Long-haul airfares to Eastern Europe are rarely a bargain; you’re usually better flying to a Western European hub and taking an onward budget-airline flight or train. The main hubs in Eastern Europe are Budapest, Moscow, Prague and Warsaw.

Most of the aforementioned gateway cities are also well serviced by low-cost carriers that fly to other parts of Europe.

Main European airports:

  • Schiphol Airport, Amsterdam (www.schiphol.nl)
  • Frankfurt Airport, Frankfurt (www.frankfurt-airport.com)
  • Heathrow Airport, London (www.heathrow.com)
  • Barajas Airport, Madrid (www.aeropuertomadrid-barajas.com)
  • Aéroport de Charles de Gaulle, Paris (www.easycdg.com)
  • Leonardo da Vinci Airport, Rome (www.adr.it)

Departure Tax

Departure tax is included in the price of a ticket.

Land

It’s possible to reach Europe by various train routes from Asia. Most common is the Trans-Siberian Railway, connecting Moscow to Siberia, the Russian Far East, Mongolia and China.

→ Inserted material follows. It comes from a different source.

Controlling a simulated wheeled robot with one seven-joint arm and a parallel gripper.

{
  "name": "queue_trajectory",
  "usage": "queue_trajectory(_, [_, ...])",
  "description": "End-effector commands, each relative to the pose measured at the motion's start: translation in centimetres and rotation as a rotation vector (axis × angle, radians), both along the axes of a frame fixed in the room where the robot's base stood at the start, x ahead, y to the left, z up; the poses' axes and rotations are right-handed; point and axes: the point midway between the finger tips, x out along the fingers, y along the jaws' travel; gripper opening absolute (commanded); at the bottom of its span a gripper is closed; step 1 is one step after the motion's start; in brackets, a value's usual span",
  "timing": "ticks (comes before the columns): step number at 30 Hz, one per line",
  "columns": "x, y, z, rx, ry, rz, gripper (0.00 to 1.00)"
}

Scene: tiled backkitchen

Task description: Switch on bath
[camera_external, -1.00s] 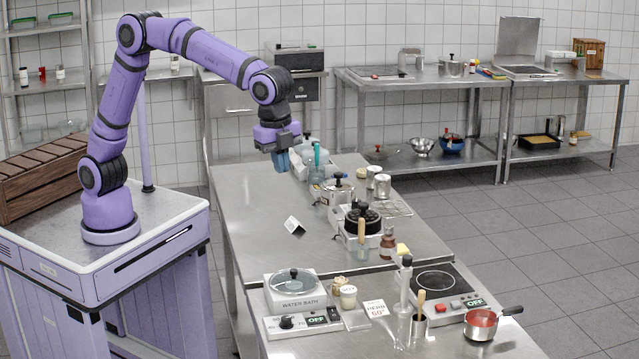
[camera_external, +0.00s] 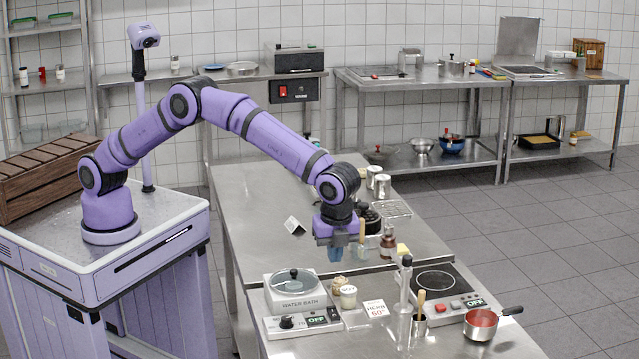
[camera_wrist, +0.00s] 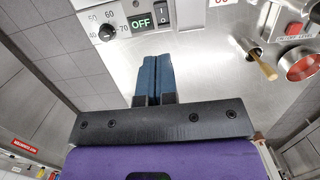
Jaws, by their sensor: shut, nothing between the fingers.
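The water bath (camera_external: 296,305) is a white box with a round lidded top at the front left of the near table. Its front panel has a black temperature dial (camera_external: 287,322), a display (camera_external: 317,320) reading OFF in green, and a small dark rocker switch (camera_external: 333,314). In the wrist view the dial (camera_wrist: 106,33), the OFF display (camera_wrist: 140,22) and the rocker switch (camera_wrist: 162,22) lie just beyond my fingertips. My gripper (camera_external: 335,254) is shut and empty, its blue fingers pointing down above and behind the panel's right side, apart from it. In the wrist view the fingers (camera_wrist: 153,75) are together.
Small jars (camera_external: 348,296) and a HERB 60° card (camera_external: 376,308) stand right of the bath. Farther right are a hot plate (camera_external: 436,280), also showing OFF, a beaker with a wooden handle (camera_external: 419,325), and a pot of red contents (camera_external: 482,322). Bare steel lies around them.

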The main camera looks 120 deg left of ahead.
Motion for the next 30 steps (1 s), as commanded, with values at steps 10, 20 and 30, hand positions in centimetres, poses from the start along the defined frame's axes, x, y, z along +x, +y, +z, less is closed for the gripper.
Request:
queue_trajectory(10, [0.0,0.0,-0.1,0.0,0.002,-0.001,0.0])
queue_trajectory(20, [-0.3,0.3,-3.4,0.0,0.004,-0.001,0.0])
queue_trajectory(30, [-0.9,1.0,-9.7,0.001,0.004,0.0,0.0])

It is also possible to reach Moscow from several Central Asian states and İstanbul from Iran and Jordan. See www.seat61.com for more information about these adventurous routes.

Border Crossings

Border formalities have been relaxed in most of the EU, but still exist in all their original bureaucratic glory in the more far-flung parts of Eastern Europe.

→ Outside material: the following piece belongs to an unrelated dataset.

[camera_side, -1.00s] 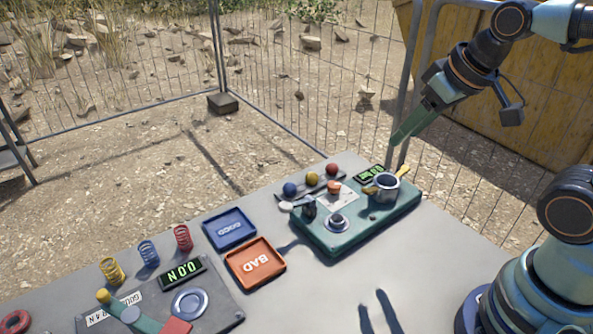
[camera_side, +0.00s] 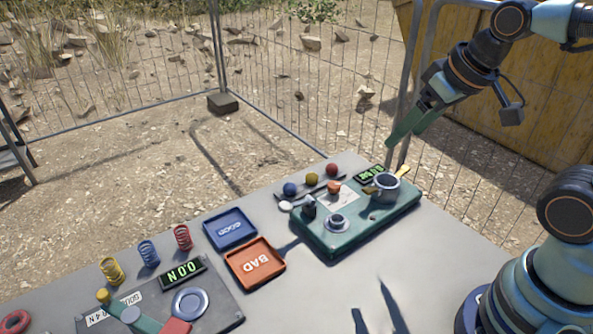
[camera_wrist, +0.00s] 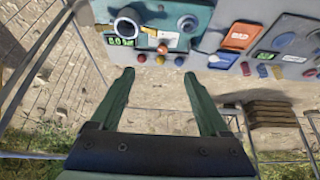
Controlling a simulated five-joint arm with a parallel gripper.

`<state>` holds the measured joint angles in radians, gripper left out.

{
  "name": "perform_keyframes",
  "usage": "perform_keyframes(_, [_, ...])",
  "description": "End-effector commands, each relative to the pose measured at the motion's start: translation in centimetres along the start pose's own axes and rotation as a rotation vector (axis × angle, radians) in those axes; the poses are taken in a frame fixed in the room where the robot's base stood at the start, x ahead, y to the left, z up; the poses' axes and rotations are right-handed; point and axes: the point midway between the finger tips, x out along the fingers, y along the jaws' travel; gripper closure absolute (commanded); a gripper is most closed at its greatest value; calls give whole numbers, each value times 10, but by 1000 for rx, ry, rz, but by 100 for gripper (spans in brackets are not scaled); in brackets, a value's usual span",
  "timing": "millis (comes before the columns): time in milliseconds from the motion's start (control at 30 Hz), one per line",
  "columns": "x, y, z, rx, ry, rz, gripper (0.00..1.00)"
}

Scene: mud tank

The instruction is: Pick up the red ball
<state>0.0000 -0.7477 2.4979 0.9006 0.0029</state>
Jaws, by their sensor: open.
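The red ball (camera_side: 332,169) sits at the right end of a row of three balls along the back edge of the green block (camera_side: 335,240). In the wrist view the red ball (camera_wrist: 141,58) is at the left end of the row, beyond the fingertips. My gripper (camera_side: 403,137) is raised above and to the right of the ball in the side view. Its two green fingers are apart and empty, as the wrist view also shows (camera_wrist: 158,73). Nothing hides the ball.
A yellow ball (camera_side: 312,179) and a blue ball (camera_side: 290,188) stand in the row beside it. An orange ball (camera_side: 334,187), a pot (camera_side: 388,188) and a display (camera_side: 369,175) are close by. Blue (camera_side: 230,229) and orange (camera_side: 256,263) trays lie left.

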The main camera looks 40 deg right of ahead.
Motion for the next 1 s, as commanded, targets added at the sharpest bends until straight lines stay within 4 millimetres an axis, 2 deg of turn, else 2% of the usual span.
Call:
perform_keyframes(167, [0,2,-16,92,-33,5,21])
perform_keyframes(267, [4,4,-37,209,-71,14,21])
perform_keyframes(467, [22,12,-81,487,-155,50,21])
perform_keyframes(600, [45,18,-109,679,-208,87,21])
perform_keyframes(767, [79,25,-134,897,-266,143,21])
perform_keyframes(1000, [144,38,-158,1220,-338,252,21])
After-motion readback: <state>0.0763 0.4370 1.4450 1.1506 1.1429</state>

In line with the Schengen Agreement, there are officially no passport controls at the borders between 26 European states, namely: Austria, Belgium, the Czech Republic, Denmark, Estonia, Finland, France, Germany, Greece, Iceland, Italy, Hungary, Latvia, Liechtenstein, Lithuania, Luxembourg, Malta, the Netherlands, Norway, Poland, Portugal, Slovakia, Slovenia, Spain, Sweden and Switzerland. Sometimes, however, there are spot checks on trains crossing borders, so always have your passport. The UK was a nonsignatory to Schengen and thus maintains border controls over traffic from other EU countries (except Ireland, with which it shares an open border), although there is no customs control. The same goes for Ireland.

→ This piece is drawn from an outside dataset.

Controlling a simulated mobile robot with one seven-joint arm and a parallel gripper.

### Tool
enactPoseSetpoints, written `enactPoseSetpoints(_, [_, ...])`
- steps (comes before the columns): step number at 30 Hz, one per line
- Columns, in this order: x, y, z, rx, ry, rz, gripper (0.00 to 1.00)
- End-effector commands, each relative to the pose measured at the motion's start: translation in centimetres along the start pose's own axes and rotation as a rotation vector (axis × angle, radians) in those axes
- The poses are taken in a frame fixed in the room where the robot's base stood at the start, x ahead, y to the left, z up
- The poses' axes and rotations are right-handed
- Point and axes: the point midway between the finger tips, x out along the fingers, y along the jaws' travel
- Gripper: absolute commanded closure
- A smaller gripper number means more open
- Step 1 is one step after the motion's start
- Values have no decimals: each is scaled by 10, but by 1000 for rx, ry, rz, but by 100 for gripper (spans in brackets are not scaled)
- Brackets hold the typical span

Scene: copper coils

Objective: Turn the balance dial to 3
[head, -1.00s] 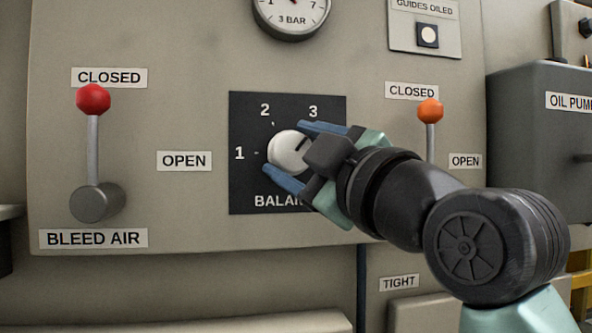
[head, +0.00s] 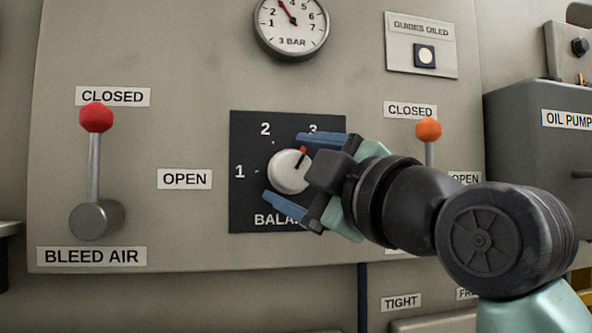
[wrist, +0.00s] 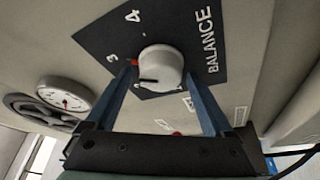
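The balance dial is a white round knob (head: 289,173) on a black plate (head: 248,205) marked with numbers. Its dark pointer line ends in a red tip that points up and right, toward the 3, which a finger partly covers. In the wrist view the knob (wrist: 162,66) has its red tip facing the 3, with the 4 farther round. My gripper (head: 282,167) is open, with one blue finger above the knob and one below. In the wrist view my gripper (wrist: 159,72) shows small gaps beside the knob. The 4 is hidden in the head view.
A red-knobbed bleed air lever (head: 95,165) stands up at left, at CLOSED. An orange-knobbed lever (head: 429,130) is close behind my arm at right. A pressure gauge (head: 291,25) is above, and a grey oil pump box (head: 530,150) is at far right.

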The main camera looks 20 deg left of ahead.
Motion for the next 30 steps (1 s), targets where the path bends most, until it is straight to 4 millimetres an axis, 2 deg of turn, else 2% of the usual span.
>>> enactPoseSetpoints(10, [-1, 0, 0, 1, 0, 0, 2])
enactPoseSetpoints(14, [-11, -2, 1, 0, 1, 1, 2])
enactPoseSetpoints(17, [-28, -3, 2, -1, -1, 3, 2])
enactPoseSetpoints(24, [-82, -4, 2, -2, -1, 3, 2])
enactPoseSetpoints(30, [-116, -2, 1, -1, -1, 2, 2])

Bulgaria, Croatia, Cyprus and Romania are prospective Shengen area members – for up-to-date details see www.schengenvisainfo.com.

Most borders in Eastern Europe will be crossed via train, where border guards board the train and go through compartments checking passengers’ papers. It is rare to get hit up for bribes, but occasionally in Belarus or Moldova you may face a difficulty that can only be overcome with a ‘fine’. Travelling between Turkey and Bulgaria typically requires a change of trains and is subject to a lengthy border procedure.

Sea

There are numerous ferry routes between Europe and Africa, including links from Spain to Morocco; Italy and Malta to Tunisia; and France to Morocco and Tunisia. Check out www.traghettiweb.it for comprehensive information on all Mediterranean ferries. Ferries are often filled to capacity in summer, especially to and from Tunisia, so book well in advance if you’re taking a vehicle across.

Passenger freighters (typically carrying up to 12 passengers) aren’t nearly as competitively priced as airlines. Journeys also take a long time. However, if you have your heart set on a transatlantic journey, TravLtips Cruise and Freighter (www.travltips.com) has information on freighter cruises.